Galaxy Quest Best
When the day eventually comes that harkens the end of the
Marvel movie empire, and mournful fans look back on its halcyon days, people
will not remember Iron Man, Captain America or even the Avengers. Instead, they
will recall Guardians of the Galaxy and wonder how on Earth the comic book
studio managed to pull off its greatest triumph.
It was a gamble so daring that even the nerd community
gasped in disbelief. A talking raccoon, green and blue aliens straight out of
Captain Kirk’s fantasies, and a bunch of heroes nobody outside of Forbidden
Planet had ever heard of: could the producers, with mastermind Kevin Feige at their head,
really get away with it? Apparently so, because within the ongoing glut of
comic-book adaptations, this is by far the best piece of entertainment.
Inspired choice or scraping the barrel of their canon? Honestly, when the
results are this fun, I don’t care.
After his mother’s untimely death, Peter Quill (Chris Pratt)
is abducted by extra-terrestrials. We join him decades later working as a
high-tech thief in the outer reaches of the cosmos.

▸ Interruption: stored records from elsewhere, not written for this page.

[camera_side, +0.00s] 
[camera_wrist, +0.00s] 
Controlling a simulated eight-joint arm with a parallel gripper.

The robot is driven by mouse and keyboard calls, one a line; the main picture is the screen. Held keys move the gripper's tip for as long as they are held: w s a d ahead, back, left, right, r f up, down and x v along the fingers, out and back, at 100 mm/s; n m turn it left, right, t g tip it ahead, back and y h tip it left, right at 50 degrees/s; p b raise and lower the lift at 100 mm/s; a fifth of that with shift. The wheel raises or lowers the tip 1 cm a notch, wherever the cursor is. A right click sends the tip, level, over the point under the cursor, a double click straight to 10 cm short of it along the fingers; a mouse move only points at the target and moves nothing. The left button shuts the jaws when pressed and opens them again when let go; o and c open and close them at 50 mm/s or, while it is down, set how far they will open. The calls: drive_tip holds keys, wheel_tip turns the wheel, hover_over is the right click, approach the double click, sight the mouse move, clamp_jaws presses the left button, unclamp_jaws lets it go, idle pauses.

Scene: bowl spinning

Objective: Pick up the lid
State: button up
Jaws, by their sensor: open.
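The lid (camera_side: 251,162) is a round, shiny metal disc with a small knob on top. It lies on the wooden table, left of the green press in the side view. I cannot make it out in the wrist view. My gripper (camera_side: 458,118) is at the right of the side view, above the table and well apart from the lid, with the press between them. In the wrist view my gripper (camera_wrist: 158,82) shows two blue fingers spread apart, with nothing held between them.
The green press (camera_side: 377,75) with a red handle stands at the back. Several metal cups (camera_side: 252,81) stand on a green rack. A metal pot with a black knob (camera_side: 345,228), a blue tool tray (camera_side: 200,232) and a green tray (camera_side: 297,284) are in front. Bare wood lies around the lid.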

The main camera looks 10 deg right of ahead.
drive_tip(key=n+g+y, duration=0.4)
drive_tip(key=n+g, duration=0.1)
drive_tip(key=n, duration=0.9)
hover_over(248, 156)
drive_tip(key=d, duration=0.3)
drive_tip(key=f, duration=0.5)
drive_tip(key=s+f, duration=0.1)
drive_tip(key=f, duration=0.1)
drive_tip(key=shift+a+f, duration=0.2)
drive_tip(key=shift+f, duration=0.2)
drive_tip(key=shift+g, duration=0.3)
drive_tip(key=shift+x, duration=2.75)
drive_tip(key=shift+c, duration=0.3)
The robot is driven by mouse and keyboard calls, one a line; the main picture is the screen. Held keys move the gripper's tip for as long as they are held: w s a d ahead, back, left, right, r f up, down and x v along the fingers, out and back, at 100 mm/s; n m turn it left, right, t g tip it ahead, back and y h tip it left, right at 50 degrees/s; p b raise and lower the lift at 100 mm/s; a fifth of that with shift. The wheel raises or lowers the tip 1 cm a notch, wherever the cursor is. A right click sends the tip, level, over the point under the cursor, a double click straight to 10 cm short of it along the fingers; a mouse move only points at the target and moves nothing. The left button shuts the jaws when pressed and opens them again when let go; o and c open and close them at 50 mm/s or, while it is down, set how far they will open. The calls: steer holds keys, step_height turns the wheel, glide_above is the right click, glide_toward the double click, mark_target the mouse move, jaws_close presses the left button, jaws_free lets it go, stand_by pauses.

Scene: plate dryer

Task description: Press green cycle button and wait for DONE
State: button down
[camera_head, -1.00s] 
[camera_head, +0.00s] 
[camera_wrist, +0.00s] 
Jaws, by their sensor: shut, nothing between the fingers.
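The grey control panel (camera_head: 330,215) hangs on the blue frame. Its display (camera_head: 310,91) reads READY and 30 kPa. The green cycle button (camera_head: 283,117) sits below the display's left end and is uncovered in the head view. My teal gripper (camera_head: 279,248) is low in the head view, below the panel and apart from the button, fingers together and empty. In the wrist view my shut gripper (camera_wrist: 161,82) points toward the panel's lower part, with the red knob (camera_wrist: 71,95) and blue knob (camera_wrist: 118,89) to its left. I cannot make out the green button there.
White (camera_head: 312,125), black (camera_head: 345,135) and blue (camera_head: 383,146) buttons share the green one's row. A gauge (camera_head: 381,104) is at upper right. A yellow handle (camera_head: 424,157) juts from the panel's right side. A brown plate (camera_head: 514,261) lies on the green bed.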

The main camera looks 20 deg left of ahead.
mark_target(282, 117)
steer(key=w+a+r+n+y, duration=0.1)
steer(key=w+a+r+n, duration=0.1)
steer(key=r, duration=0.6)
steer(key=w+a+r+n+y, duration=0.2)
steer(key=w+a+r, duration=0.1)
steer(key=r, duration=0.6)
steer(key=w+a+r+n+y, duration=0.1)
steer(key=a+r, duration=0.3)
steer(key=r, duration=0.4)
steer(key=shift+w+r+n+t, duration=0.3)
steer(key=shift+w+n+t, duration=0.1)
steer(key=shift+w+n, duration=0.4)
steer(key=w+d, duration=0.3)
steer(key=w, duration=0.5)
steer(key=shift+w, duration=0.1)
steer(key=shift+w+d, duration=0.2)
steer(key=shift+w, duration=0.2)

During a spell in a prison which looks too much like
the one from The Chronicles of Riddick
to be a coincidence, Quill A.K.A. Starlord hatches an escape plan with an
assassin (Zoe Saldana), an intelligent raccoon (voiced by Bradley Cooper), a
muscle man (Dave Bautista) and a humanoid tree.
For once 3D is worth having for a major blockbuster. Marvel’s
artists really earned their latest pay check with some incredibly imaginative
locations and character design. A complete sense of environment is rare in
science-fiction but on this occasion the exteriors have countless layers of
detail beyond the vague post-apocalyptic wasteland vibe. One society is
ingeniously introduced through a character’s binocular lens as he
voyeuristically spies on people in the street.
These visuals are matched by a cast that really gels when it
comes to the quick fire banter between them. It’s an unashamedly funny script,
which is probably why the sitcom regular Pratt got the nod for the starring
role.
Alas, no comic-book film is perfect, Guardians of the Galaxy being guilty of the same weaknesses found in
many of its predecessors. Frankly, there is no punchy jeopardy. Batman works because he is the ‘caped crusader’; his
fight against crime is a personal war in which he has a dark motivation. In
Quill’s case, though, he simply wants to do a good deed whilst having a laugh
with his friends. It just does not have the same audience pull, even if the
light relief is a pleasant aspect of the story. I want darkness, despair and
the ending from On Her Majesty’s Secret
Service, not a jolly holiday escapade.
Then there is the pussycat villain. The scriptwriters
obviously knew they had a problem with this dull baddie because they deliberately
force him to do so many gruesome bad-guy things early into the film. But when
his skin is blue and his personality is blander than your average Bond megalomaniac,
it is hard to take him seriously. Even the hapless evil Empire from Star Wars
managed to blow up Alderaan. The allegedly supreme Ronan has no such look against
his foes in this 12A. Bad bad-guys are an ongoing trend in the Marvel catalogue
and repeatedly hints that DC has a better array of antagonists than their great
rivals. Ooh, controversial!
Otherwise, Guardians of the Galaxy is the highlight of the
summer season. Get yourself down to the cinema and have some fun with it.